Myth tends to blend with fact. Muelder said he's always suspicious of discovered tunnels being cited as part of the Underground Railroad, because plenty of places had root cellars for storage or tunnels for additional access. Slave quilts in patterns supposedly used as maps, he added, are likewise a myth that's been "debunked."

Other threads proved authentic, however, such as the story of Owen Lovejoy, brother of martyred abolitionist publisher Elijah Lovejoy, murdered by a mob in Alton in 1837. Owen Lovejoy settled in Princeton and became one of the few famous operators of an Underground Railroad station. Likewise William J. Phelps, whose barn in Peoria County had a cross shape cut in the eastern gable. He'd place a lantern in the loft to signal when it was safe to pass through the area. A photo of the barn served as the cover for Mueller's 2008 book "The Underground Railroad in Western Illinois."

(McFarland & Company)

(McFarland & Company)

Best of all was the Rev. Samuel Wright of western Stark County. "He kept a diary," Muelder literally whispered. "It's a real piece of gold." Muelder added that he has a historian colleague at the University of Maryland who considers it one of the top discoveries in the field.

Muelder turned his research into his book on the Underground Railroad in western Illinois and followed that with another book on noted abolitionist Theodore Dwight Weld, who exerted a powerful influence on Harriet Beecher Stowe's "Uncle Tom's Cabin."

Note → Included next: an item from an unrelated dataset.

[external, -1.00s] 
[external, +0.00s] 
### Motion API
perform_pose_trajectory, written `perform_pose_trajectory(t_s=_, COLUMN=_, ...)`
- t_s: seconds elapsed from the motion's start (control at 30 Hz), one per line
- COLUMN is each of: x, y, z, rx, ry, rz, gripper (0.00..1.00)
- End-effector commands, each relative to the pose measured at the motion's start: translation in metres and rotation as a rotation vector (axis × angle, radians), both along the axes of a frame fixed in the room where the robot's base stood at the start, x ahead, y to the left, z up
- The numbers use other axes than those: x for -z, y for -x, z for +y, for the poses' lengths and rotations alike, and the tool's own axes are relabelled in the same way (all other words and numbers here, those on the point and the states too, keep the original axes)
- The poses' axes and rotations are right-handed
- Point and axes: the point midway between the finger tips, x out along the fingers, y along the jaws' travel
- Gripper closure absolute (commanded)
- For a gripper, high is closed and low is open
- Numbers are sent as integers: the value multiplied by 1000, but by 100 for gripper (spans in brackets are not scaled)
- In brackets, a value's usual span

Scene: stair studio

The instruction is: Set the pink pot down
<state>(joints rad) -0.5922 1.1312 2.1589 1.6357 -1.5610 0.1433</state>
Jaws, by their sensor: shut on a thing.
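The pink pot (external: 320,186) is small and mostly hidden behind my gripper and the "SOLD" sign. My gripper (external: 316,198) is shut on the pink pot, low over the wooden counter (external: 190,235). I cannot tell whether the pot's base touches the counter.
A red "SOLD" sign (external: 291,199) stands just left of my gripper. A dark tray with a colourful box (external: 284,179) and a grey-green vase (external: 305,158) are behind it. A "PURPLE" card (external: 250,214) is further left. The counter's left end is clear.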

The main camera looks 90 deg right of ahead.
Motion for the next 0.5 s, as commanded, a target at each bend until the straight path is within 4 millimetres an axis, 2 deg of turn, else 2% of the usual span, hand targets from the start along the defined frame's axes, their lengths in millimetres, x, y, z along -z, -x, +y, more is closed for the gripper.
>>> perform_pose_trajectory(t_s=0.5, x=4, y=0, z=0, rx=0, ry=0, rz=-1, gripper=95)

Now Muelder serves as director of the Galesburg Colony Underground Railroad Freedom Station at Knox, which is more of a research center than a museum of exhibits, although it does include a slave block, a memorial table to escaped slave Susan Richardson, and maps of Underground Railroad routes and stations in Illinois. It's located just across the street from Old Main in what's called the Old Jail, which once did serve as the area's jailhouse.

Muelder joked that he can now say he spends his days in jail, where it would appear he is quite content to be locked up with the "deep, rich abolitionist history" of Galesburg and Knox College.